— START —

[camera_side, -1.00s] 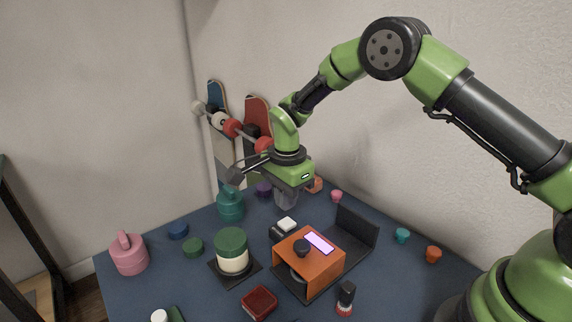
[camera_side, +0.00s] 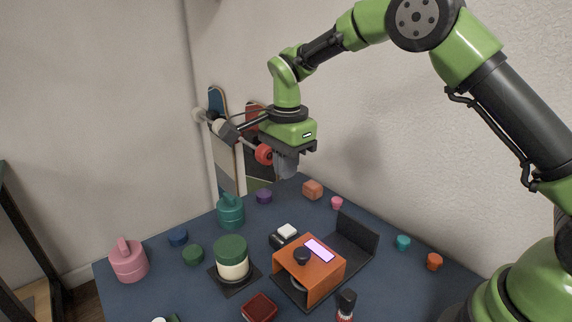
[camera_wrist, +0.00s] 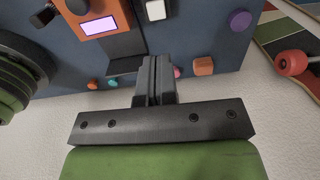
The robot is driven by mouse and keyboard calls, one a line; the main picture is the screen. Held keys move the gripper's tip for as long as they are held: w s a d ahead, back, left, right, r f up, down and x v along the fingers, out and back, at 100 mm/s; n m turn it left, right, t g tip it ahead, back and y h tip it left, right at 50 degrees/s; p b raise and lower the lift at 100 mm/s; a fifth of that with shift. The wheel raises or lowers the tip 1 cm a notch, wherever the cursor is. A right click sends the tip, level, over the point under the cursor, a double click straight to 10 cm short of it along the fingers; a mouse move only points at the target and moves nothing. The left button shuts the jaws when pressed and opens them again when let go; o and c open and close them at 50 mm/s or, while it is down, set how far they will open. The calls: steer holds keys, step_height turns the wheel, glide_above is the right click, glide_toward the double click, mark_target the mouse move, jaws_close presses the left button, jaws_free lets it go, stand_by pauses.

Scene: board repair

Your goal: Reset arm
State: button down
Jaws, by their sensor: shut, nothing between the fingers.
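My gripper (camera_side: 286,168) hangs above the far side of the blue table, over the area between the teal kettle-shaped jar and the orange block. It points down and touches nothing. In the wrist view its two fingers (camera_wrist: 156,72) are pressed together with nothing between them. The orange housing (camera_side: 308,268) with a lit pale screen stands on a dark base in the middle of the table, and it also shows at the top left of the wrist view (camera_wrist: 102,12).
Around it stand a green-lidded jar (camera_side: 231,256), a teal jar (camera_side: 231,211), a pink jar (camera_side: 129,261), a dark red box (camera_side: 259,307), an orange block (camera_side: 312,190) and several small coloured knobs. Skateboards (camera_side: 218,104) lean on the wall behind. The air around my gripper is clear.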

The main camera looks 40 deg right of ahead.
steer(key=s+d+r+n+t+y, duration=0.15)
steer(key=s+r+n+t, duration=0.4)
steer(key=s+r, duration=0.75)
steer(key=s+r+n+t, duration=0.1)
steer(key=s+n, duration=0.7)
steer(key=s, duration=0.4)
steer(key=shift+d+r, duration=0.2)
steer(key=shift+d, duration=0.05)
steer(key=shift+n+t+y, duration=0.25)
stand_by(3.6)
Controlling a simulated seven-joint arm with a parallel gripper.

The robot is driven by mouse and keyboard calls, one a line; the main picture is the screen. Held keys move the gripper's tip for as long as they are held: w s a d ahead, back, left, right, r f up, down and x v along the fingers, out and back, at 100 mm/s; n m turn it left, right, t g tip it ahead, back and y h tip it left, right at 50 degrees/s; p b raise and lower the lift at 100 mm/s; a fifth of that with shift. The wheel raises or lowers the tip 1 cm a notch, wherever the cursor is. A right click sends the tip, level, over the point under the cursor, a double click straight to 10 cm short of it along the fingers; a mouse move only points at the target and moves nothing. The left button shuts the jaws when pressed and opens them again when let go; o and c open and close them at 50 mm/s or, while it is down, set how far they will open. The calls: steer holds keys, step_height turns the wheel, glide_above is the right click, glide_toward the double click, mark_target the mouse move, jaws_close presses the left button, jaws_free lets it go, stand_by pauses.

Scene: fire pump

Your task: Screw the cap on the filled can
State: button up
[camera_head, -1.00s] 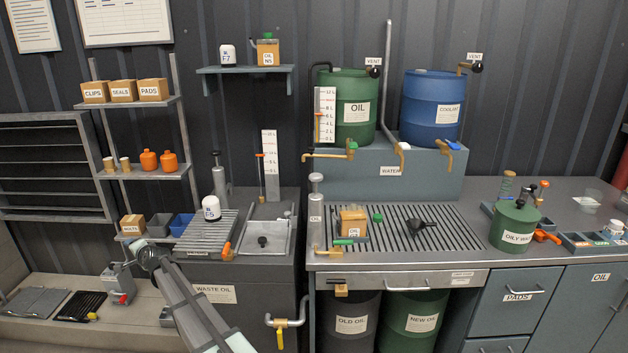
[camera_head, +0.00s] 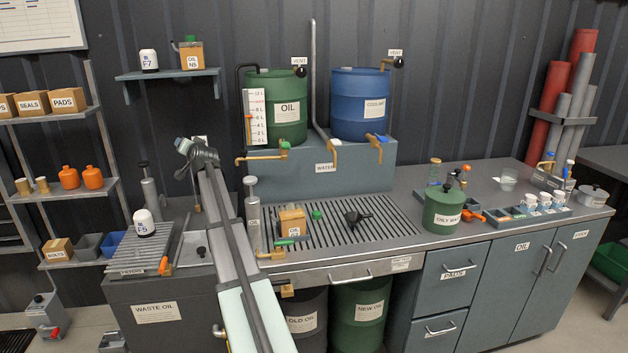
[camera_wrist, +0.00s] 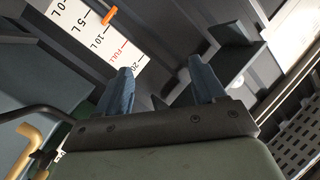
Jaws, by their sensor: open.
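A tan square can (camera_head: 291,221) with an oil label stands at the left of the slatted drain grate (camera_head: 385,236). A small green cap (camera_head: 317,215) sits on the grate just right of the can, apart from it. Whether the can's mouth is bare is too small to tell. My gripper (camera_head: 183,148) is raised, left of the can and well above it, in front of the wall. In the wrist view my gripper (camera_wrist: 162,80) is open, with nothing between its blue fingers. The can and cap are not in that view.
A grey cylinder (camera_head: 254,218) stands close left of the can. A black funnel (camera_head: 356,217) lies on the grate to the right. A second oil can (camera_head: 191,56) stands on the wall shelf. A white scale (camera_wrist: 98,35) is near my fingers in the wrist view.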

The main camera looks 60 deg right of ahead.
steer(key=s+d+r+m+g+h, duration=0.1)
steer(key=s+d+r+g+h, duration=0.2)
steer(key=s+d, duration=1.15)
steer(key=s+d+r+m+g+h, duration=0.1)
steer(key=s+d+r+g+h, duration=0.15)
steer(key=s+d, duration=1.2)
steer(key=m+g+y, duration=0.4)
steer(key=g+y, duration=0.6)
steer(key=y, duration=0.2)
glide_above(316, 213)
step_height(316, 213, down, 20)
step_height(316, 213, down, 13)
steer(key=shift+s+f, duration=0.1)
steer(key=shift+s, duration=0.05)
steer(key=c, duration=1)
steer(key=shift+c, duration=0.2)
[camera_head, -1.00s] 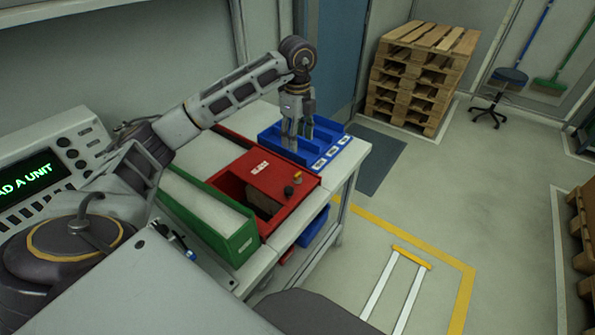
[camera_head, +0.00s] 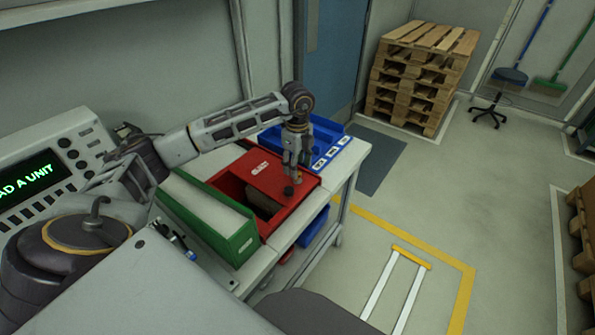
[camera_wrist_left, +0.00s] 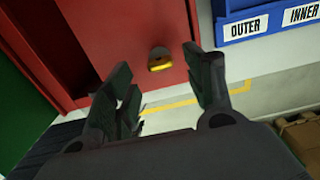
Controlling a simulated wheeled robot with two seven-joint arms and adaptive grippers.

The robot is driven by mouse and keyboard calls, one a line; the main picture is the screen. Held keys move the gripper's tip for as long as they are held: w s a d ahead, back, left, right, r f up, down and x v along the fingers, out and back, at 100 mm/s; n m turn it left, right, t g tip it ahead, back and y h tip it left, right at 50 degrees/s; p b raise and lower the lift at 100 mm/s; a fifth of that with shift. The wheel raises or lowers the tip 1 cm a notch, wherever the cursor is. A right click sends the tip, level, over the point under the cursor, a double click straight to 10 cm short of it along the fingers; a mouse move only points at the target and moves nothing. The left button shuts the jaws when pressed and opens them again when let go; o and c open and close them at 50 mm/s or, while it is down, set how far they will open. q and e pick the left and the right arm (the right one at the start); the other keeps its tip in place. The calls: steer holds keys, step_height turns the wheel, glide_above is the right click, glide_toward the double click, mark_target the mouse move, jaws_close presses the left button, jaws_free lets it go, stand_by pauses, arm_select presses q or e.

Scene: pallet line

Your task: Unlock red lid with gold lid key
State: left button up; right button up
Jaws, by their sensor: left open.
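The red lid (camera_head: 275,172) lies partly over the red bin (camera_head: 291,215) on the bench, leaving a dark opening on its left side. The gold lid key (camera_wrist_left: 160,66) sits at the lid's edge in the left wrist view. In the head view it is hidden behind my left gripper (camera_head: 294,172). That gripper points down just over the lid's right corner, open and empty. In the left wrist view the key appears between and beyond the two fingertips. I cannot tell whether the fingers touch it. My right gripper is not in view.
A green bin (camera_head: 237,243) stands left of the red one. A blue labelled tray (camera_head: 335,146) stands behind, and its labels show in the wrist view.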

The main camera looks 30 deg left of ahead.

— END —

Copy out all the data without changing anything, and drop the pictures.

> WRITTEN SOLUTION
[camera_side, -1.00s] 
[camera_side, +0.00s] 
[camera_wrist, +0.00s] 
The robot is driven by mouse and keyboard calls, one a line; the main picture is the screen. Held keys move the gripper's tip for as long as they are held: w s a d ahead, back, left, right, r f up, down and x v along the fingers, out and back, at 100 mm/s; n m turn it left, right, t g tip it ahead, back and y h tip it left, right at 50 degrees/s; p b raise and lower the lift at 100 mm/s; a fifth of that with shift. The wheel raises or lowers the tip 1 cm a notch, wherever the cursor is. A right click sends the tip, level, over the point under the cursor, a double click straight to 10 cm short of it along the fingers; a mouse move only points at the target and moves nothing. The left button shuts the jaws when pressed and opens them again when let go; o and c open and close them at 50 mm/s or, while it is down, set how far they will open. The calls: steer holds keys, step_height turns the wheel, glide_above is the right click, glide_toward the double click, mark_target the mouse move, jaws_close presses the left button, jaws_free lets it go, stand_by pauses.

Scene: board repair

Your goal: Reset arm
State: button down
Jaws, by their sensor: shut, nothing between the fingers.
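My gripper (camera_side: 286,168) hangs above the far side of the blue table, over the area between the teal kettle-shaped jar and the orange block. It points down and touches nothing. In the wrist view its two fingers (camera_wrist: 156,72) are pressed together with nothing between them. The orange housing (camera_side: 308,268) with a lit pale screen stands on a dark base in the middle of the table, and it also shows at the top left of the wrist view (camera_wrist: 102,12).
Around it stand a green-lidded jar (camera_side: 231,256), a teal jar (camera_side: 231,211), a pink jar (camera_side: 129,261), a dark red box (camera_side: 259,307), an orange block (camera_side: 312,190) and several small coloured knobs. Skateboards (camera_side: 218,104) lean on the wall behind. The air around my gripper is clear.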

The main camera looks 40 deg right of ahead.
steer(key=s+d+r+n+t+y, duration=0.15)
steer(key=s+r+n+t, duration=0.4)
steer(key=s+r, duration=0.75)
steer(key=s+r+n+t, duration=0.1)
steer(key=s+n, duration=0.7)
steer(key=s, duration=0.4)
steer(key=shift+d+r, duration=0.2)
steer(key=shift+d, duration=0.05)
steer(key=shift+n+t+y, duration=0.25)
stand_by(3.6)
Controlling a simulated seven-joint arm with a parallel gripper.

The robot is driven by mouse and keyboard calls, one a line; the main picture is the screen. Held keys move the gripper's tip for as long as they are held: w s a d ahead, back, left, right, r f up, down and x v along the fingers, out and back, at 100 mm/s; n m turn it left, right, t g tip it ahead, back and y h tip it left, right at 50 degrees/s; p b raise and lower the lift at 100 mm/s; a fifth of that with shift. The wheel raises or lowers the tip 1 cm a notch, wherever the cursor is. A right click sends the tip, level, over the point under the cursor, a double click straight to 10 cm short of it along the fingers; a mouse move only points at the target and moves nothing. The left button shuts the jaws when pressed and opens them again when let go; o and c open and close them at 50 mm/s or, while it is down, set how far they will open. The calls: steer holds keys, step_height turns the wheel, glide_above is the right click, glide_toward the double click, mark_target the mouse move, jaws_close presses the left button, jaws_free lets it go, stand_by pauses.

Scene: fire pump

Your task: Screw the cap on the filled can
State: button up
[camera_head, -1.00s] 
[camera_head, +0.00s] 
[camera_wrist, +0.00s] 
Jaws, by their sensor: open.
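A tan square can (camera_head: 291,221) with an oil label stands at the left of the slatted drain grate (camera_head: 385,236). A small green cap (camera_head: 317,215) sits on the grate just right of the can, apart from it. Whether the can's mouth is bare is too small to tell. My gripper (camera_head: 183,148) is raised, left of the can and well above it, in front of the wall. In the wrist view my gripper (camera_wrist: 162,80) is open, with nothing between its blue fingers. The can and cap are not in that view.
A grey cylinder (camera_head: 254,218) stands close left of the can. A black funnel (camera_head: 356,217) lies on the grate to the right. A second oil can (camera_head: 191,56) stands on the wall shelf. A white scale (camera_wrist: 98,35) is near my fingers in the wrist view.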

The main camera looks 60 deg right of ahead.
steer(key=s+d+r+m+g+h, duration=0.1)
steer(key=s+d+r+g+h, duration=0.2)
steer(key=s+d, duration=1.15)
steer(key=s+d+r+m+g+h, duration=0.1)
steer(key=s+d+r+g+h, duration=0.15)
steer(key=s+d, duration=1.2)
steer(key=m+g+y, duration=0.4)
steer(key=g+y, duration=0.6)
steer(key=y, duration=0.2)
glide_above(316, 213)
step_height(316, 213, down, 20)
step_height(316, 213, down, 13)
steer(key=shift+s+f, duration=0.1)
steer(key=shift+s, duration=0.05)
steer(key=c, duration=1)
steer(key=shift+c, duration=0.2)
[camera_head, -1.00s] 
[camera_head, +0.00s] 
[camera_wrist_left, +0.00s] 
Controlling a simulated wheeled robot with two seven-joint arms and adaptive grippers.

The robot is driven by mouse and keyboard calls, one a line; the main picture is the screen. Held keys move the gripper's tip for as long as they are held: w s a d ahead, back, left, right, r f up, down and x v along the fingers, out and back, at 100 mm/s; n m turn it left, right, t g tip it ahead, back and y h tip it left, right at 50 degrees/s; p b raise and lower the lift at 100 mm/s; a fifth of that with shift. The wheel raises or lowers the tip 1 cm a notch, wherever the cursor is. A right click sends the tip, level, over the point under the cursor, a double click straight to 10 cm short of it along the fingers; a mouse move only points at the target and moves nothing. The left button shuts the jaws when pressed and opens them again when let go; o and c open and close them at 50 mm/s or, while it is down, set how far they will open. q and e pick the left and the right arm (the right one at the start); the other keeps its tip in place. The calls: steer holds keys, step_height turns the wheel, glide_above is the right click, glide_toward the double click, mark_target the mouse move, jaws_close presses the left button, jaws_free lets it go, stand_by pauses, arm_select presses q or e.

Scene: pallet line

Your task: Unlock red lid with gold lid key
State: left button up; right button up
Jaws, by their sensor: left open.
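The red lid (camera_head: 275,172) lies partly over the red bin (camera_head: 291,215) on the bench, leaving a dark opening on its left side. The gold lid key (camera_wrist_left: 160,66) sits at the lid's edge in the left wrist view. In the head view it is hidden behind my left gripper (camera_head: 294,172). That gripper points down just over the lid's right corner, open and empty. In the left wrist view the key appears between and beyond the two fingertips. I cannot tell whether the fingers touch it. My right gripper is not in view.
A green bin (camera_head: 237,243) stands left of the red one. A blue labelled tray (camera_head: 335,146) stands behind, and its labels show in the wrist view.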

The main camera looks 30 deg left of ahead.

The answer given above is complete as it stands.